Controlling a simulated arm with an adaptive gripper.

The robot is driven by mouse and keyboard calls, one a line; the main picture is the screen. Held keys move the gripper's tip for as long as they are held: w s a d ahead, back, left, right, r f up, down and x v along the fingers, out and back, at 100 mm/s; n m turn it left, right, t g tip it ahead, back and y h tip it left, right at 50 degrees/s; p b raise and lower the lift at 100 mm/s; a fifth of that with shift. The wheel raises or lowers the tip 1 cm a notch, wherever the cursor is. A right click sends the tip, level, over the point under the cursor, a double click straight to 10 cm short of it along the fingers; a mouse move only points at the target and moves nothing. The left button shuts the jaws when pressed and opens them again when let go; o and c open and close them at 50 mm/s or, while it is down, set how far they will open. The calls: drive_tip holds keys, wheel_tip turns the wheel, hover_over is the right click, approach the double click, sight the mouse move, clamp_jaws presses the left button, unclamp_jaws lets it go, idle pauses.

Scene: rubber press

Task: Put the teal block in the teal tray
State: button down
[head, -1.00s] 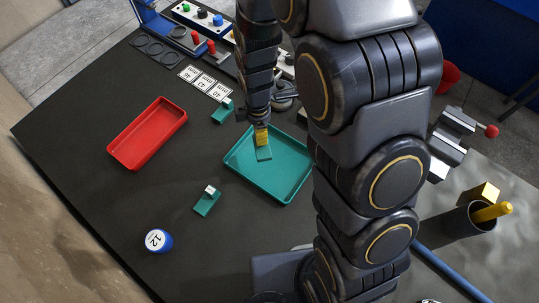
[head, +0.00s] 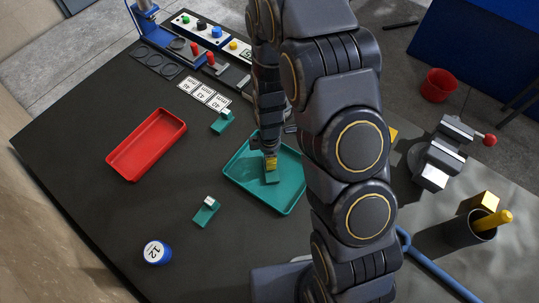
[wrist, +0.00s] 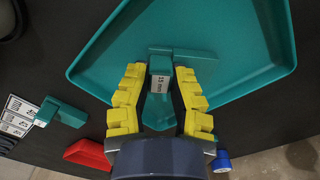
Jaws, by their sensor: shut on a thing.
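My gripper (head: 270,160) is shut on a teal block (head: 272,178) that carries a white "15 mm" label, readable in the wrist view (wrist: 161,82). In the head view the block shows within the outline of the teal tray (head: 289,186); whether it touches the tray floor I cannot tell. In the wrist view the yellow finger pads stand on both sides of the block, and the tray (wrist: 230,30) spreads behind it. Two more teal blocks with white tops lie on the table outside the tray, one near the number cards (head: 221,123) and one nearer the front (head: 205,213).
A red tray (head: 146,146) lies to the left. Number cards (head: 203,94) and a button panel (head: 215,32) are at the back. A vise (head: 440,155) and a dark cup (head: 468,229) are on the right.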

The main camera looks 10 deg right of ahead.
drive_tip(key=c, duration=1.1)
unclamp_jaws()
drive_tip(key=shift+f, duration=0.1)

★ ★ ★ ★ ★ ★ ★

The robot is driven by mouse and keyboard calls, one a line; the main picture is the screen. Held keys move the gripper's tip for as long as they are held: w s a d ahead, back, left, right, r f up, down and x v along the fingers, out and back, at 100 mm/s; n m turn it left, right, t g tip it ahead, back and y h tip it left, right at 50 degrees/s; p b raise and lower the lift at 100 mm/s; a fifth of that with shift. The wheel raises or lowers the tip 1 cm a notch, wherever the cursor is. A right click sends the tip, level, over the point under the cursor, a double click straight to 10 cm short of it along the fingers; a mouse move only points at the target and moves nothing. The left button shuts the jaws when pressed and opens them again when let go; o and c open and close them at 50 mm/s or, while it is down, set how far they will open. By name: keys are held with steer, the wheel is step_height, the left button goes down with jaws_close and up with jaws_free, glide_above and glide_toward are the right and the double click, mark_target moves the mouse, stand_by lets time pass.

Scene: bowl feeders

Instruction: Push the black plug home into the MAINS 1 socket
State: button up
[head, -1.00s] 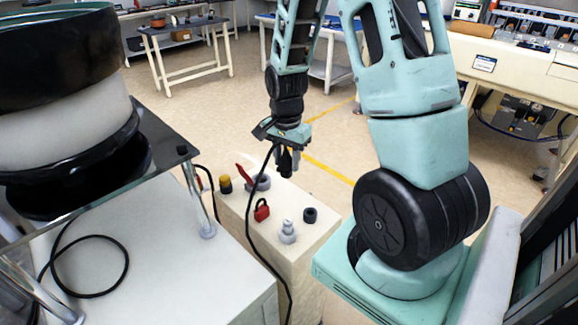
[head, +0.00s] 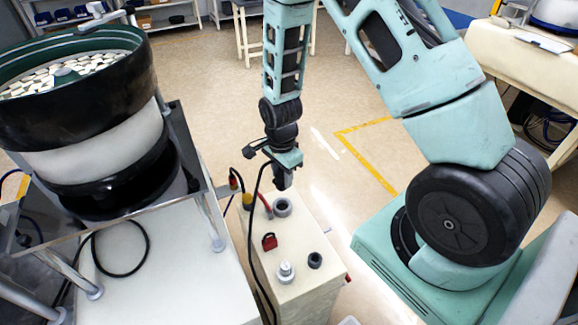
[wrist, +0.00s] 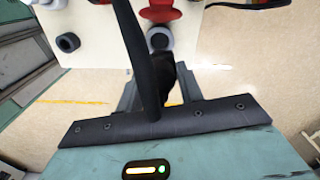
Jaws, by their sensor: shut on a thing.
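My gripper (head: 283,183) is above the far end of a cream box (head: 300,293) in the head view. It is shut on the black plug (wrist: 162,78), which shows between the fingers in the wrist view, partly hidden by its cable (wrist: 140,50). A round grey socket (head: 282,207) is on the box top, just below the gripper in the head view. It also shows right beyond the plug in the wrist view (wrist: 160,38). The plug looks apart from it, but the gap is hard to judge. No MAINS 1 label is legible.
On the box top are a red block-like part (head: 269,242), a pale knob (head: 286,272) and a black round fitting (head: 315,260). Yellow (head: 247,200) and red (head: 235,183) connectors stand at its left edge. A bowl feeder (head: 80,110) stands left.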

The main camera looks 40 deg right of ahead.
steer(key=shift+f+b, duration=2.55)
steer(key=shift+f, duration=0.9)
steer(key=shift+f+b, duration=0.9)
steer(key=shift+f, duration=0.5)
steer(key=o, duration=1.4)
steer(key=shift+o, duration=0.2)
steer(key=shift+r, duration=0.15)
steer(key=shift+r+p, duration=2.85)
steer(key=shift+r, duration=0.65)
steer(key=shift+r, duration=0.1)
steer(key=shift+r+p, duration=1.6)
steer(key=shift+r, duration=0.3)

★ ★ ★ ★ ★ ★ ★

What the exercise asks:
Copy every line of the records above that holds the word "Scene".

Output for this exercise:
Scene: rubber press
Scene: bowl feeders

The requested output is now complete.